- WORK INSTRUCTIONS -
Begin with the line that contains "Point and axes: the" and transcribe each line after it, up to and including the last line of the listing below.

- RECORDED DATA -
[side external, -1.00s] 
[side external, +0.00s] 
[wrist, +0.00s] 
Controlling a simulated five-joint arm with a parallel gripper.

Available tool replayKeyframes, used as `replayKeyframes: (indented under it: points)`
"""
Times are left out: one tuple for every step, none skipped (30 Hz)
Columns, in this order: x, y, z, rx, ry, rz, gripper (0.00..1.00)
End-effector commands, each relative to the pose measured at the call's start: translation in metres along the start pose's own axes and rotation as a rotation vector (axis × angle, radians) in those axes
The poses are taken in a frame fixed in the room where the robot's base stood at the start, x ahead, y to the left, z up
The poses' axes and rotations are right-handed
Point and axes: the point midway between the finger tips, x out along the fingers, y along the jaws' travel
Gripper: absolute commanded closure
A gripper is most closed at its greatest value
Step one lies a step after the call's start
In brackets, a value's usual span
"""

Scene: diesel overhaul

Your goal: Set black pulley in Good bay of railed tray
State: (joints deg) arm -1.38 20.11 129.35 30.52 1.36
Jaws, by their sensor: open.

- SOLUTION TO THIS EXERCISE -
Point and axes: the point midway between the finger tips, x out along the fingers, y along the jaws' travel
Gripper: absolute commanded closure
A gripper is most closed at its greatest value
Step one lies a step after the call's start
In brackets, a value's usual span
"""

Scene: diesel overhaul

Your goal: Set black pulley in Good bay of railed tray
State: (joints deg) arm -1.38 20.11 129.35 30.52 1.36
Jaws, by their sensor: open.

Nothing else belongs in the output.